Further support for the conclusion here reached is to be found in article IV of the trust agreement. This article provides among other things as follows:
"The trustee shall have power and authority at any time and from time to time * * * to sell, transfer and assign any or all of the stocks, bonds, obligations, securities, and other property held at any time by said Trustee under this instrument, and to invest and reinvest the proceeds thereof in accordance with any directions given in writing by the said party of the first part during her life, * * * it being the intention that no change shall be made by said Trustee in the securities or property held in trust hereunder without the written direction or approval of the party of the first part during her life * * * (3) To exercise the voting power upon all shares of stock held by the Trustee hereunder, * * * Provided, however, that upon the written request of the party of the first part during her life * * * it shall be the duty of the Trustee to execute, or cause to be executed, to the person or persons named in said request, a proxy entitling him or them (with full power of substitution) to vote in respect of any shares of stock in such written request or proxy defined or mentioned, at any meeting or meetings of the stockholders of any corporation specified in such request and proxy."

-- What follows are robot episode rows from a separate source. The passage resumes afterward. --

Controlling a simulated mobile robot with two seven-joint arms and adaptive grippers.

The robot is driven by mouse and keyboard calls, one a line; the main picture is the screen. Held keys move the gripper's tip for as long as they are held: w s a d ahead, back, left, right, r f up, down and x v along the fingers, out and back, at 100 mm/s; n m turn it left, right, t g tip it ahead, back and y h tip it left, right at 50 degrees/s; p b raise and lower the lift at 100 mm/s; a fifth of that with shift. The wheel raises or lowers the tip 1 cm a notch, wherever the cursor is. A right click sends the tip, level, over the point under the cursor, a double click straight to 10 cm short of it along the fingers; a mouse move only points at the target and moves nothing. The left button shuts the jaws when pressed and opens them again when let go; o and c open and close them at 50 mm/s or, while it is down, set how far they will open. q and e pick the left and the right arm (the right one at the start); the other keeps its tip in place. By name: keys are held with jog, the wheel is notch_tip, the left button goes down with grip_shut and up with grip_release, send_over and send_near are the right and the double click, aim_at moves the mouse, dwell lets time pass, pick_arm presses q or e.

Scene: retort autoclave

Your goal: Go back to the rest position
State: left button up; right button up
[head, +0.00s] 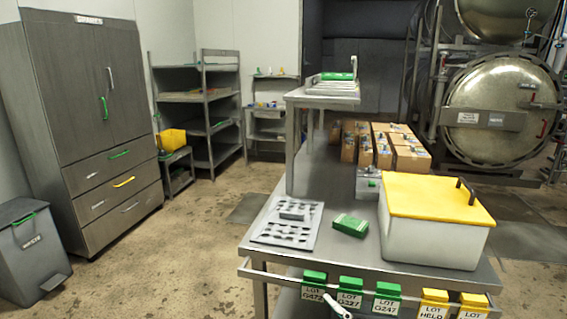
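Neither of my grippers shows in the head view, and no arm of mine can be made out. The steel table (345,256) stands in front of me to the right. On it lie a grey perforated plate (287,236) with a small grey piece on top and a green box (350,226). A white bin with a closed yellow lid (440,200) stands at the table's right side.
Green and yellow lot holders (349,290) hang along the table's front rail. Cardboard boxes (395,146) stand behind, with round retort doors (500,110) at the back right. A grey cabinet (85,110) and waste bin (33,250) stand left. The floor (175,245) between is clear.

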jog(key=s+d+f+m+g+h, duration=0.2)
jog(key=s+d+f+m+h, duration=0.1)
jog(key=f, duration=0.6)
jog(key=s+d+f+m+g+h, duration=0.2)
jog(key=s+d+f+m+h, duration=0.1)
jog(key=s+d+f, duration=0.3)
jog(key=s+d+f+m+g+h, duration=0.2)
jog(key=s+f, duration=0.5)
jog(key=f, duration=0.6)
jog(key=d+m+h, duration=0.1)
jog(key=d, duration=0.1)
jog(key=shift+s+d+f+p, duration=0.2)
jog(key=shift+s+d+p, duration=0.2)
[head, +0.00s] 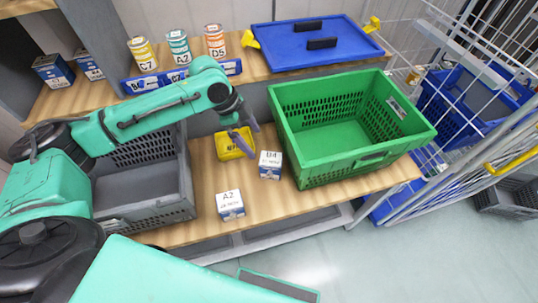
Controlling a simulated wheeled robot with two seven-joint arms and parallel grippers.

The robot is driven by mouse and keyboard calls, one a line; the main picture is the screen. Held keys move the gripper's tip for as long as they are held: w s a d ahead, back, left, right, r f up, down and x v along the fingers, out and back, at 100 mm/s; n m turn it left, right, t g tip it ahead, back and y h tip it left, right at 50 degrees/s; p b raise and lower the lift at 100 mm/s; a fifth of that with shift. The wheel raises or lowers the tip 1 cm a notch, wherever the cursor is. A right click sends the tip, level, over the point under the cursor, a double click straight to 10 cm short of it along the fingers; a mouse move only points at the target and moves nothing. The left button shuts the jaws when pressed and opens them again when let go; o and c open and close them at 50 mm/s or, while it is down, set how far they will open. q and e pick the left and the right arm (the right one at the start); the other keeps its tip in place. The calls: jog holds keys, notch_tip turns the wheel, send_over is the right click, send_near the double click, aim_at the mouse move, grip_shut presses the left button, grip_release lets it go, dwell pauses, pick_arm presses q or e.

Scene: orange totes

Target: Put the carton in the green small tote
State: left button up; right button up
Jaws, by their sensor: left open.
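A white and blue carton marked A2 (230,205) stands on the wooden shelf near its front edge. A second white and blue carton marked B4 (270,164) stands behind it and to the right, just left of the green tote (405,151). The green tote looks empty, and its floor and far walls show. My left gripper (254,143) is open and empty. It hangs over a yellow bin (225,148), behind and slightly left of the B4 carton, apart from both cartons. My right gripper is out of view.
A grey crate (178,213) stands at the left under my left arm. Several cans (178,47), blue cartons (53,70) and a blue lid (280,60) sit on the back shelf. A wire cage with a blue tote (448,112) stands at the right.

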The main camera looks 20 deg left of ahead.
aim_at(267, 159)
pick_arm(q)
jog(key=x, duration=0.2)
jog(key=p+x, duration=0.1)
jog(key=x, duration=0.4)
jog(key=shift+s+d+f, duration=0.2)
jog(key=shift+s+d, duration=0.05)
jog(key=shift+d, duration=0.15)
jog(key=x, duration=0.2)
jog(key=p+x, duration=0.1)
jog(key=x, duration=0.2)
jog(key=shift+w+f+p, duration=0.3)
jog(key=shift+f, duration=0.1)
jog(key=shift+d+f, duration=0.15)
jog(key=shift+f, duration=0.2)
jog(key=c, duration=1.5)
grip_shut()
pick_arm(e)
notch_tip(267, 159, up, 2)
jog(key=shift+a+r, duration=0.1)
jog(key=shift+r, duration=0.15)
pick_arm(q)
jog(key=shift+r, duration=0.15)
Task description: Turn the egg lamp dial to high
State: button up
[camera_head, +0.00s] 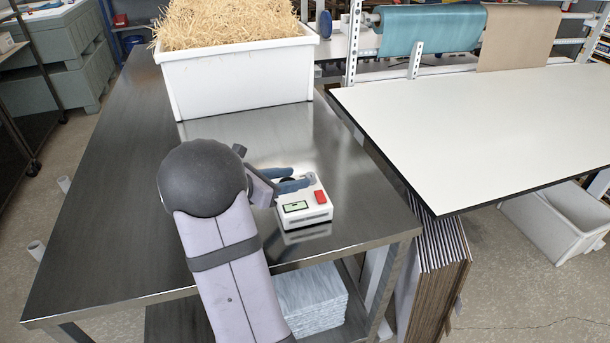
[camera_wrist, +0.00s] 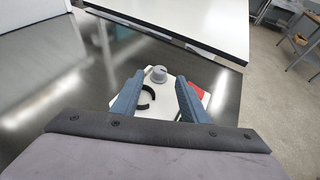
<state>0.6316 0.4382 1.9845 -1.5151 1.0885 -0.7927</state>
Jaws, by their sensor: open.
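The egg lamp is a small white box (camera_head: 305,212) on the steel table, with a red block (camera_head: 321,197) and a green-framed panel (camera_head: 296,206) on top. In the wrist view a grey round knob (camera_wrist: 158,75), which looks like the dial, stands on its white top beside a black curved piece (camera_wrist: 148,98). My gripper (camera_head: 296,179) reaches over the lamp with its blue fingers apart. In the wrist view the knob shows between the fingertips of my gripper (camera_wrist: 159,80); I cannot tell whether they touch it. The dial's setting is too small to read.
A white bin (camera_head: 240,80) of straw-like filling stands at the table's back. A white-topped bench (camera_head: 470,125) with paper rolls is at the right. The steel table (camera_head: 110,190) is clear left of my arm. The lamp sits near its right front corner.

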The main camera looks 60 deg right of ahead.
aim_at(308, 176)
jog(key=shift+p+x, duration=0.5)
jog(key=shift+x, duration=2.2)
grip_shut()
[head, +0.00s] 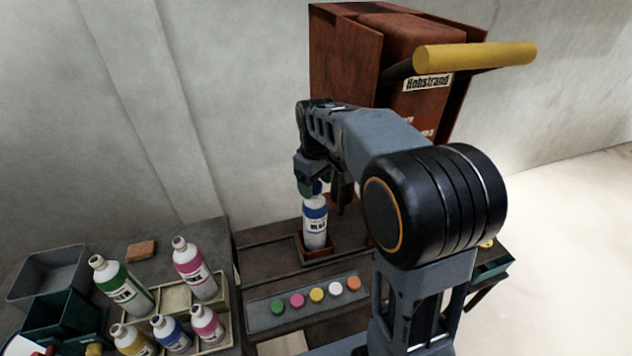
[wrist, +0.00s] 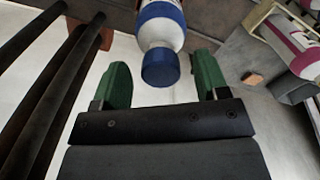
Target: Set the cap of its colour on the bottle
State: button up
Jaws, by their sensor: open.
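The white bottle (head: 315,232) with a blue band and a "BLUE" label stands upright in a small reddish-brown holder (head: 316,250) below my gripper (head: 316,187). In the wrist view, a blue cap (wrist: 160,68) sits on the neck of the bottle (wrist: 160,32). My gripper (wrist: 163,77) is open, its green fingers on either side of the cap with gaps between, so it holds nothing. In the head view the cap is partly hidden by the fingers.
A grey tray (head: 262,312) in front of the holder carries green, pink, yellow, white and orange caps. At left, several bottles stand in a cream crate (head: 176,297), beside a grey bin (head: 48,274). A red-brown machine (head: 343,50) with a yellow bar rises behind.

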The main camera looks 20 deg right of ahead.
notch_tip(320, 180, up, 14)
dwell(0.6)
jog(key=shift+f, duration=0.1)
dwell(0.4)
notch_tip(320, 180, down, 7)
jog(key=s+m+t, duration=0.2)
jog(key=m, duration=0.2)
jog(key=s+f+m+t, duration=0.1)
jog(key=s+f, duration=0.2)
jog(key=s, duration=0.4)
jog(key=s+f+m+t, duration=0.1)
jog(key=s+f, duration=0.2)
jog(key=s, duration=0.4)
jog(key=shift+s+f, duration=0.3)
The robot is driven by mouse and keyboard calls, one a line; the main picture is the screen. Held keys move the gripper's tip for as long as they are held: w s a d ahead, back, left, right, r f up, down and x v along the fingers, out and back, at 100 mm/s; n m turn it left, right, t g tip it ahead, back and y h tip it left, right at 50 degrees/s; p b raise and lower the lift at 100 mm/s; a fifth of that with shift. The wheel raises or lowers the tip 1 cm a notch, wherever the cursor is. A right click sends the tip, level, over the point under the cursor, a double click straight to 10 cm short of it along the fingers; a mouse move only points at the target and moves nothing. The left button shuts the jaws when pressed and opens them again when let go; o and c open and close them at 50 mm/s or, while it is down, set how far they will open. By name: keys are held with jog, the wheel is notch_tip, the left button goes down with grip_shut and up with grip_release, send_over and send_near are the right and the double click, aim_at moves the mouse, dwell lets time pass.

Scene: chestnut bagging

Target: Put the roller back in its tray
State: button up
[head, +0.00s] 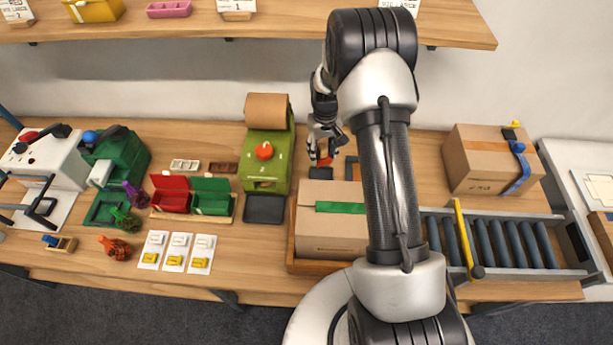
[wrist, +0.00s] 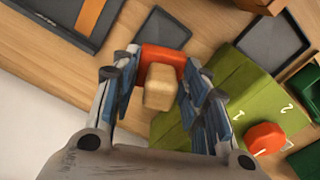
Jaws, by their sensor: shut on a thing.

We think this provision is itself some evidence of the settlor's intent to postpone the effective date of the beneficiaries' enjoyment and possession of the corpus of the trust estate until after the settlor's death.
We conclude that the settlor intended that her trust was to take effect in possession and enjoyment at or after her death.
The order of the Board of Tax Appeals is reversed, with direction to proceed further in this matter in accord with the views here expressed.